The twenty-third and final report of this series is the business plan. We usually associate a business plan with entrepreneurs. But employees of profit and nonprofit organizations with an entrepreneurial spirit should understand the business plan's function and strategy because they cross over to many business activities.
A business plan is a detailed strategic tool stating the rationale and approach for achieving business goals. The author could be an individual, business unit, or company. The intended readers could be internal or external: management, staff, potential funders, clients, or the general public. Business plans can examine for executives the feasibility of a strategy, announce to staff a multiyear operational approach to staff, or seek from funders financing to underwrite operations, among other purposes.
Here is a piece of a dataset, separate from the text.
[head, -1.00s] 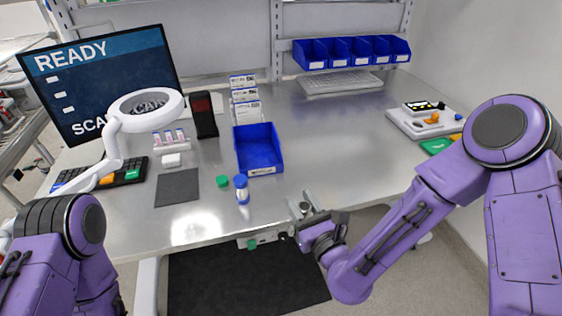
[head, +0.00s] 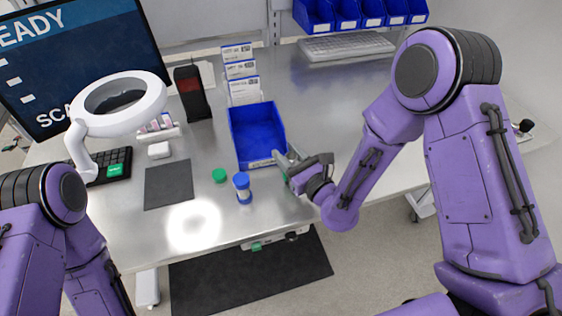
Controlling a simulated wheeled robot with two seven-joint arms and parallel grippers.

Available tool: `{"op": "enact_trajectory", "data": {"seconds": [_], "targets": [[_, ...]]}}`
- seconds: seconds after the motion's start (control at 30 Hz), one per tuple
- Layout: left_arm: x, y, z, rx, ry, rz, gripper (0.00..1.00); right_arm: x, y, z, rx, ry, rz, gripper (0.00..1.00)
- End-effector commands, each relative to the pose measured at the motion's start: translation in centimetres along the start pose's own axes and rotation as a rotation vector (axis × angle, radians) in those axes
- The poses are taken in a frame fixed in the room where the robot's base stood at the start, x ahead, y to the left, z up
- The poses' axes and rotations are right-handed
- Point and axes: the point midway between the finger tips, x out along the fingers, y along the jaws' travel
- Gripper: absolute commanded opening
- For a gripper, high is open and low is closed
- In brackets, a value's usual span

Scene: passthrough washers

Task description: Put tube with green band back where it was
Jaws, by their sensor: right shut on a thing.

In the planning stage of composing the business plan, the authors conduct either or both of these analyses:
- SWOT analysis (strengths, weaknesses, opportunities, threats) of the internal strengths and weaknesses of the company, as well as the external opportunities and threats toward achieving its goals
- 5 C analysis of one internal factor (company) and four external ones (customers, competitors, collaborators, and climate), urging a SWOT analysis of all 5 C's.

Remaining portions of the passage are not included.